Watzke: Ich würde sagen, man hat aufgrund dieser Struktur immer nur dann eine Chance, wenn es die Bayern nicht optimal hinkriegen - so wie im letzten Jahr. Bayern hat jetzt mit Manuel Neuer auch noch den weltbesten Torwart dazu bekommen. Sie sind nicht nur der Topfavorit, sondern sie haben es ja auch permanent selbst erklärt, bis ich es dann auch übernommen habe (lacht). Ich bin aber wirklich der Meinung, dass sie es sind.

SPOX: Uli Hoeneß hat bereits angekündigt, dass die Bayern künftig wieder mehr Attacke gegen die Konkurrenz fahren wollen. Bereitet man sich beim BVB in irgendeiner Form darauf vor?

Watzke: Wenn das Attacken der Qualität wie beim letzten Mal sind, als er uns die ganze Woche bescheinigt hat, wie hoch wir in München verlieren werden, habe ich kein Problem damit. Dann soll er weiter machen. Es ist schon erstaunlich, dass er sich als Präsident des FC Bayern über solche Dinge Gedanken macht. Das ist aber sein persönliches Problem. Bei uns hat der Präsident jedenfalls andere Aufgaben.
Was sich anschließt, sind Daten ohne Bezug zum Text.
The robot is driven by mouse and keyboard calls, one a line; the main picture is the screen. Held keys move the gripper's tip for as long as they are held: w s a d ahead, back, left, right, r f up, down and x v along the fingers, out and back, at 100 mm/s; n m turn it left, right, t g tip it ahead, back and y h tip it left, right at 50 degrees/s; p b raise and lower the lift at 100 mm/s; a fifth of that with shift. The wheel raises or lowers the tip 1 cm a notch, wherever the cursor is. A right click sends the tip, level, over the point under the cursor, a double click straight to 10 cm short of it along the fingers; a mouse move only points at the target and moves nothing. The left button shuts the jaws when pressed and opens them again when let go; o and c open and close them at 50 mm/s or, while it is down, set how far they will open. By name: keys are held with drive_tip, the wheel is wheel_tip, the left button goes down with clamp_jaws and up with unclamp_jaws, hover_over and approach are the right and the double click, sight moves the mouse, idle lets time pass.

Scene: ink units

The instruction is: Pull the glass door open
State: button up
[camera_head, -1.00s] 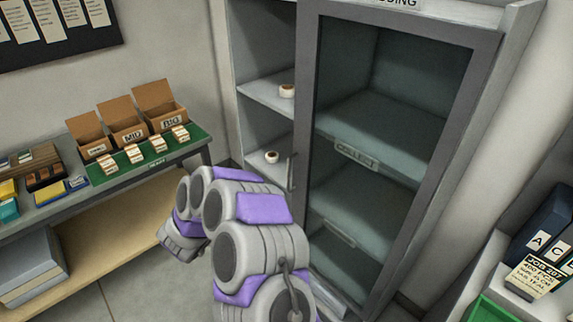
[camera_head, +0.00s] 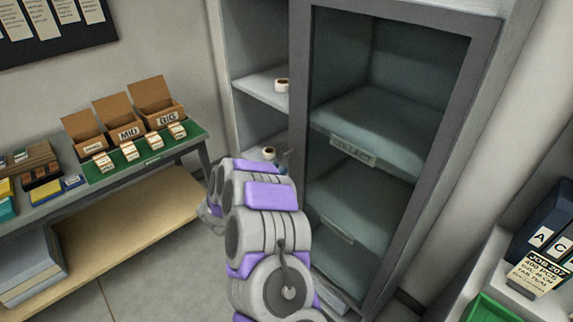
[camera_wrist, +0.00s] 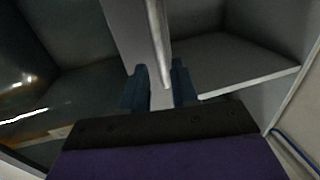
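The glass door (camera_head: 398,95) has a grey frame and stands over the right part of a tall grey cabinet. I see no clear gap at its edge. Its frame (camera_wrist: 122,35) and upright metal handle (camera_wrist: 158,40) show in the wrist view. My gripper (camera_wrist: 160,88) has two blue fingers spread apart, with the lower end of the handle appearing between them. I cannot tell if they touch it. In the head view my arm hides most of the gripper and handle. A COLLECT label (camera_head: 353,150) sits on a shelf edge behind the glass.
The cabinet's open left shelves hold two tape rolls (camera_head: 282,85) (camera_head: 269,153). A table (camera_head: 192,148) with cardboard boxes (camera_head: 130,122) stands on the left. A bench with dark binders (camera_head: 548,228) and a green tray (camera_head: 493,308) is at right. Floor (camera_head: 150,265) at lower left is clear.

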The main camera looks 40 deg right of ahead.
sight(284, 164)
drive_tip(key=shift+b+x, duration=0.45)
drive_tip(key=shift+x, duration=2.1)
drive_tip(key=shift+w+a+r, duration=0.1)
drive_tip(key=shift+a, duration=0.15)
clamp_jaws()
SPOX: Bleiben wir bei den Aufgaben Ihrer Mannschaft. Nächste Saison spielt man in der Champions League. Es heißt oft, man könne sich in diesem Wettbewerb gesund finanzieren. Auf Schalke, in Hamburg, Stuttgart oder Bremen kann man dies langfristig aber nicht wirklich erkennen. Verbirgt sich hinter dem schönen Schein der Champions League für einen Klub, der nicht Bayern, Leverkusen oder Wolfsburg heißt, auch eine schwelende Gefahr auf mittelfristige Sicht?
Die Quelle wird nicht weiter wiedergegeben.